The experiences chronicled in Unterzakhn portray the social constraints placed on women in not only domestic and social spheres, but also as related to sexual maturity and empowerment. Matt Reingold also explores issues of sexuality in the following chapter, “Jewish Sexualities in J.T. Waldman’s Megillat Esther.” Judaism’s resistance to visual representations of God translates to the frequent telling of the “Book/Scroll of Esther,” since God is not mentioned in the text. J.T. Waldman’s interpretation combined the classic text with social commentary on contemporary Jewish sexuality, particularly masculinity and the challenges of a feminist interpretation when the story is set in such an androcentric era of human civilization. Waldman’s comic visualizes the sources used in creating the work, pasting a collage of titles and authors on the ground in one particular scene. As the storyteller, Reingold argues, Waldman is reminding readers that he is self-aware and in no way hiding his subjectivity in his commentary on the ancient text and its continued relevance to a world that is still very much dominated by men.

(Re)Interpreting Holy Texts & Jewish Myth

Readers may initially approach these chapters hesitantly, as I did, unsure that they have the theological foundation to appreciate the arguments. Rest assured: the authors in these chapters do well to provide context not only for the content, but also for the cultural and religious significance of each text. Robert G. Weiner’s chapter, “The Servant: Marvel Comics and the Golem Legend” begins with his retelling of the Golem legend and offering a number of interpretations, including the broad metaphor for storytelling as the legend “[derives from] the mystical ideas about the creative power of speech, of words, and even of particular letters of the Hebrew alphabet” (Levin qtd 113). Culturally, the Golem legend is “one of basic human rights to liberty and justice” (103) and “an allegory for oppression by those who would seek to destroy the culture, livelihood, and political standing of ‘others’” (104). Tof Eklund offers a similar interpretation through contemporary texts, focusing not on the Golem legend, but on “Jewish Giants: Nephilim, Rephaim, and the [Israeli Defense Force].” They argue that these giants are often painted as “morally ambivalent and are associated with war, power, and destruction,” (257) much like the contemporary figure of the Israeli Defense Force soldier. But, Eklund argues for a more “nuanced, human, and ambivalent” (257) view and offers three texts where such an approach has be taken: Joann Sfar’s The Rabbi’s Cat 2, Rutu Modan’s Exit Wounds, and Miriam Libicki’s Jobnik.
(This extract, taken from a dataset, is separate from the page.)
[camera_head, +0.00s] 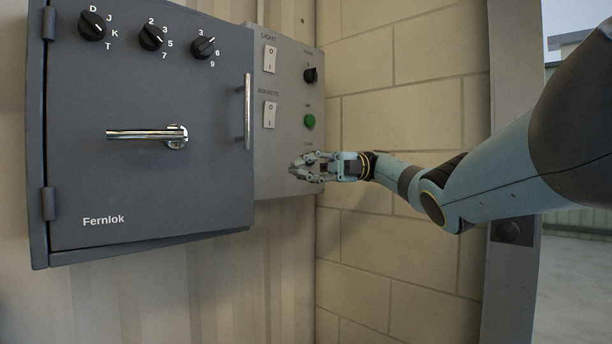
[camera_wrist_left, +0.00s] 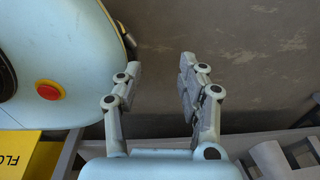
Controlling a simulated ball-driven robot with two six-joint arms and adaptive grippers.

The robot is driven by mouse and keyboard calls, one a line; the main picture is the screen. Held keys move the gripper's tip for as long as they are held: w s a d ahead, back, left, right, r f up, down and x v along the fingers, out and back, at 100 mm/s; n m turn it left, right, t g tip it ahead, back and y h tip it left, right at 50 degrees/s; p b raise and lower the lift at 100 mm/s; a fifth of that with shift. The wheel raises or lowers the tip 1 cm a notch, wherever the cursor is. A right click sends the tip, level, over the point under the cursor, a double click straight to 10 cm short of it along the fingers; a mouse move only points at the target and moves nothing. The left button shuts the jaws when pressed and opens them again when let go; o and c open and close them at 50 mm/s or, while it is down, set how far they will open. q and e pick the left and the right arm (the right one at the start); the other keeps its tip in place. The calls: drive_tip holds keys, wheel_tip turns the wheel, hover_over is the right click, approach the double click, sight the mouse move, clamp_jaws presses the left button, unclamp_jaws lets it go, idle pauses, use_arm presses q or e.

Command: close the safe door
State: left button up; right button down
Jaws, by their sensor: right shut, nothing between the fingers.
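The dark grey safe (camera_head: 38,225) hangs on the wall at the left of the head view. Its door (camera_head: 90,180), marked Fernlok, has hinges on the left, three black dials along the top, a horizontal chrome lever (camera_head: 147,134) and a vertical pull bar (camera_head: 247,112) near its right edge. The door sits close over the body; I cannot tell whether a narrow gap is left. My right gripper (camera_head: 303,168) is shut and empty, right of the door's edge and in front of the panel. My left gripper (camera_wrist_left: 160,66) is open and empty in the left wrist view.
A grey control panel (camera_head: 290,125) with two rocker switches, a black knob and a green button (camera_head: 309,121) is beside the safe. A pale block wall (camera_head: 400,110) lies behind my right arm. A yellow lettered object (camera_wrist_left: 28,150) shows in the left wrist view.

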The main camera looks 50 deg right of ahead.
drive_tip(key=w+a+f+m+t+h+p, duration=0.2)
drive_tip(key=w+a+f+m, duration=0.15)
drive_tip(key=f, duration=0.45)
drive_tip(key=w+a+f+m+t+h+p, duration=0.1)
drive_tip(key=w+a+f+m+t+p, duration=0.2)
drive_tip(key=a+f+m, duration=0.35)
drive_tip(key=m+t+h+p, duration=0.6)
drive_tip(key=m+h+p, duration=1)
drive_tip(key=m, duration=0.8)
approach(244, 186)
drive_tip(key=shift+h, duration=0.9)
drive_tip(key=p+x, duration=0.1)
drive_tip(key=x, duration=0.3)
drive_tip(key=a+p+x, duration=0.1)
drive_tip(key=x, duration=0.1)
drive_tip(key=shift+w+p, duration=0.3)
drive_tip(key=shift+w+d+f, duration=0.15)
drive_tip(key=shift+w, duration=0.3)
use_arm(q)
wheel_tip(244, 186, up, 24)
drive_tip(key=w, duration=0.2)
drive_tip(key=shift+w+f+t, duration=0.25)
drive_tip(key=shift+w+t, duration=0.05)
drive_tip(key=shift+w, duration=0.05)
Cyril Camus’ chapters is one of the volume’s few essays to challenge the notion of organized religion at all. For Camus, Gaiman’s Jewish identity informs his work; Gaiman loved being an outsider and felt it put him in a “privileged position” (242) to explore the cultural significance of myth and storytelling. For example, Camus points to Gaiman’s Outrageous Tales of the Old Testament that combined the formal properties of Golden Age horror comics with the social commentary and satirical framing of underground comix. Gaiman and the other authors use the comics form, its potential for caricature, and its “hypotextual” richness for an interrogation of religious sociology, namely the idea that there is an “essential link between violence, terror, and religion.” Gaiman’s work suggests that “The Book of Judges” from The Old Testament is “a collection of gruesome horror tales of the kind that Dr. Frederic Wertham would have strongly disapproved of” (243, 246).
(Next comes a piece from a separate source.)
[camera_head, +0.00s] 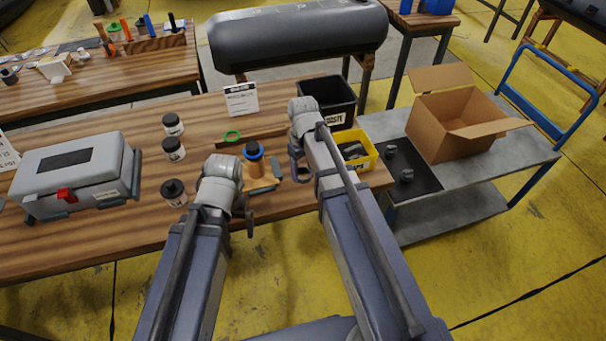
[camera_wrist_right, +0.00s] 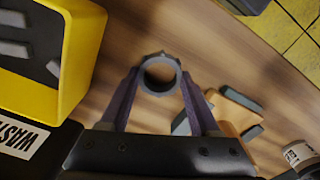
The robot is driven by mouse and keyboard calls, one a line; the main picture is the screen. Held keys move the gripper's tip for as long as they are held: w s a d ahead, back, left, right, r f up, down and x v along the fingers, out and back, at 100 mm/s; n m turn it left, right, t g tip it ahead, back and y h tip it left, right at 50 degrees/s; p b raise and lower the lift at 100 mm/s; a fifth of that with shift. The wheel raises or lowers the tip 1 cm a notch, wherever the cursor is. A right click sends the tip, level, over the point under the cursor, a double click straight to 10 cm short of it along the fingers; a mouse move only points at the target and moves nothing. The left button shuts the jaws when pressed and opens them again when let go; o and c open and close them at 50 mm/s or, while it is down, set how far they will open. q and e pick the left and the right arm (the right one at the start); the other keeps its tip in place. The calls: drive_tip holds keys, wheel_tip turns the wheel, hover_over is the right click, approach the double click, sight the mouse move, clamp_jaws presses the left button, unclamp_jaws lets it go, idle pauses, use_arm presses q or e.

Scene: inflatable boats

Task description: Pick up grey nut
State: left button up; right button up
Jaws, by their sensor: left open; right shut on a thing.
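The grey nut (camera_wrist_right: 160,91), a ring with a notched outer edge, is between the purple fingers of my right gripper (camera_wrist_right: 159,76) in the right wrist view. That gripper is shut on it, above the wooden table. In the head view my right gripper (camera_head: 299,168) is between the orange stand and the yellow bin; I cannot make out the nut there. My left gripper (camera_head: 258,205) is open near the table's front edge, beside the orange stand (camera_head: 262,184) that carries a dark cylinder with a blue ring (camera_head: 254,149).
A yellow bin (camera_head: 371,157) and a black waste bin (camera_head: 340,118) stand close to my right gripper. Several dark-lidded jars (camera_head: 174,150), a green ring (camera_head: 232,136) and a grey toolbox (camera_head: 100,178) are to the left. A cart (camera_head: 455,190) with an open cardboard box (camera_head: 455,140) is right.

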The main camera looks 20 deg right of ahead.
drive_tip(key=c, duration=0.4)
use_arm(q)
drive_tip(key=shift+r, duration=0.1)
Visualizing Jewish Narrative introduces readers to Jewish visual narrative texts and critical lenses through which to approach them. Its contributions will surely present new perspectives, for both experienced readers of comics and of Judaic scholarship. These perspectives can and should be more varied, however. Out of a total of 21 authors, the collection includes contributions from 7 women and 1 non-binary transgender author (xi). The texts examined and read by the contributors include a variety of comics by women, but if we consider only those works included in chapter titles themselves, the primary graphic narratives being studied are predominately written by men. Perhaps this collection, like any other, reflects a landscape—albeit one that is shifting—in which women must continue to argue for their value as talent in writing comics and as critical readers and scholars of comics. It is important that our scholarship and our bibliographies reflect such a value for diversity. On the whole, the collection largely succeeds in, as Parker Royal puts it, sharing with audiences “the complex cultural negotiations that go into illustrating, and sequentializing, Jewishness” (5). Indeed, Illustrations and sequentializations of Jewish identity are best served when they include all of the varied voices that contribute to such complex cultural negotiations.